Ellison has turned the Four Seasons Resort Lana’i into the luxury resort with the highest room rates in Hawaii, is transforming Koele into a wellness center, and is converting the Experience golf course into the Adventure Center, McCrory said. These changes might help the company “break even.”

The approvals came after commissioners requested studies of noise impacts of the development and other possible locations for the center at the meeting in November.

In a report filed for Wednesday’s meeting, Munekiyo Hiraga said studies predicted that even with all Adventure Center elements operating simultaneously, noise levels still were below state requirements for residential areas of 60 decibels.

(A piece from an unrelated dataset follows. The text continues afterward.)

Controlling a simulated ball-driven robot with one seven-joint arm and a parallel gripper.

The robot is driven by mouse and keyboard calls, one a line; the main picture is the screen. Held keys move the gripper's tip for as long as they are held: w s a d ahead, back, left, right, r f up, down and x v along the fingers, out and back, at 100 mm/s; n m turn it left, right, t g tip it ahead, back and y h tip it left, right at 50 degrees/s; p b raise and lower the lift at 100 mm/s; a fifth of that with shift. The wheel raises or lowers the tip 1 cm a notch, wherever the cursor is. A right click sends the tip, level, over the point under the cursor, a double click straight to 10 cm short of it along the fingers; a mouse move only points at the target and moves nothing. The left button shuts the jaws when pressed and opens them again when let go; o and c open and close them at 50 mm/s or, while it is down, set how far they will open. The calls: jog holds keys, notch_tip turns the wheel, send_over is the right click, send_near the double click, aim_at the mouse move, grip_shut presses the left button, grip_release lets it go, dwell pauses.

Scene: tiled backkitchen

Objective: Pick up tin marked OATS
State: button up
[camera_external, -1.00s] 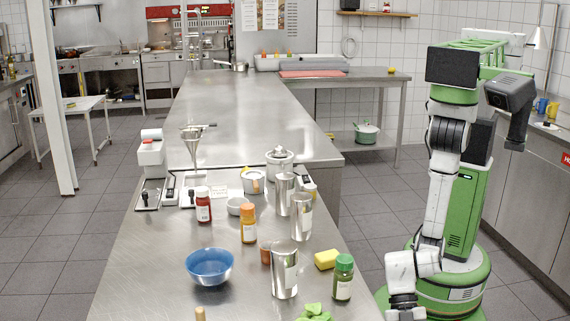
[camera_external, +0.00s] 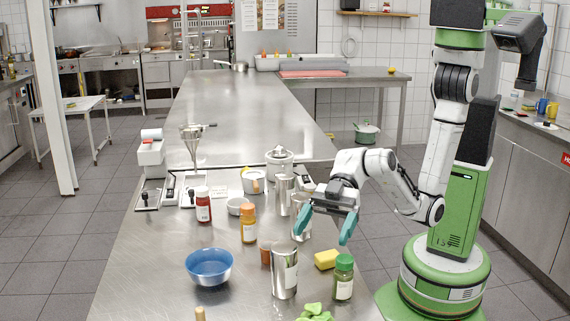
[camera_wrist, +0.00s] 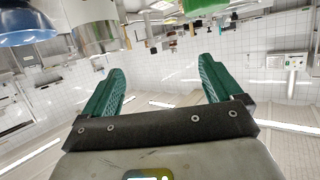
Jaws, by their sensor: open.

As for other possible locations, the consultants considered three alternative sites — Lanai Archery & Sporting Range, the Palawai Basin area and the Koele Stables area. The other sites presented safety and infrastructure issues and were not in proximity of the Koele Wellness Experience.

The commission approved the special use permit and Project District 2 application with 11 conditions recommended by the Planning Department and two amendments made by the commission.

The first amendment involved time extensions to the permits, which are valid until Nov. 30, 2023. The commission called for the planning director to forward requests for time extensions to the commission for review and approval and public hearing.

Other conditions called for construction to begin by Nov. 30 and to be completed within a year.

The commission added a 12th condition, calling for “unrestricted access” to the Koloiki Ridge Trail and the Kaiholena Trail from the welcome center to the original trailheads. Fukuda also mentioned in November that the Munroe Trail will be accessible to locals.

Planner Ann Cua said that all the project requires now is a final administrative approval for Project District Phase 3, which is related to the use of the project only.